■ Task brief: Reproduce exactly the opening lines of the listing, stopping after the line that contains "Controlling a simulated" and including it.

Start

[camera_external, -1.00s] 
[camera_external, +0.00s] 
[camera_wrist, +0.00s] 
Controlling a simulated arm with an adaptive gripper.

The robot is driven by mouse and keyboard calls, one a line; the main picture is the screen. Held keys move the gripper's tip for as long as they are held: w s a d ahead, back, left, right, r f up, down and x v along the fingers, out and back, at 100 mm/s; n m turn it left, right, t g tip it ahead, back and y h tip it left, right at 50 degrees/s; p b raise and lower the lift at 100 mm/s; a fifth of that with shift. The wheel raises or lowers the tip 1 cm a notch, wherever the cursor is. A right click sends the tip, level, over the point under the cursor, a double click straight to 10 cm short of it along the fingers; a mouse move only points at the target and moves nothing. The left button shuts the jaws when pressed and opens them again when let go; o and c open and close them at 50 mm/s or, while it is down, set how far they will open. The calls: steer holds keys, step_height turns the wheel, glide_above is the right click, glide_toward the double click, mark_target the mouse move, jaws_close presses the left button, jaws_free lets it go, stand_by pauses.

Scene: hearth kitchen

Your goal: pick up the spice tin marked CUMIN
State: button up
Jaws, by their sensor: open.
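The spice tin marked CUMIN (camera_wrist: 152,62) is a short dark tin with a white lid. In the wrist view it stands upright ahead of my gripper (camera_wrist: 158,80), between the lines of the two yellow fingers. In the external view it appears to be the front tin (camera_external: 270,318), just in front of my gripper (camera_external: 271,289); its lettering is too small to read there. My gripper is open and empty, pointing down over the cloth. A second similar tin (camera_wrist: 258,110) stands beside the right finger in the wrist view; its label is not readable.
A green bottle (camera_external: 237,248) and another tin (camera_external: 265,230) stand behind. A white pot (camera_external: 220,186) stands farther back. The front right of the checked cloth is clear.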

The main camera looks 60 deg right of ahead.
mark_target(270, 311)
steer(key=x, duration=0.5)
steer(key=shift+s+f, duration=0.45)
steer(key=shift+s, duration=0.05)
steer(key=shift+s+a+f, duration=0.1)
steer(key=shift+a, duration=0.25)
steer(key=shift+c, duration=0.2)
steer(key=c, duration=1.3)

End

■ Solution to the problem:
[camera_external, -1.00s] 
[camera_external, +0.00s] 
[camera_wrist, +0.00s] 
Controlling a simulated arm with an adaptive gripper.

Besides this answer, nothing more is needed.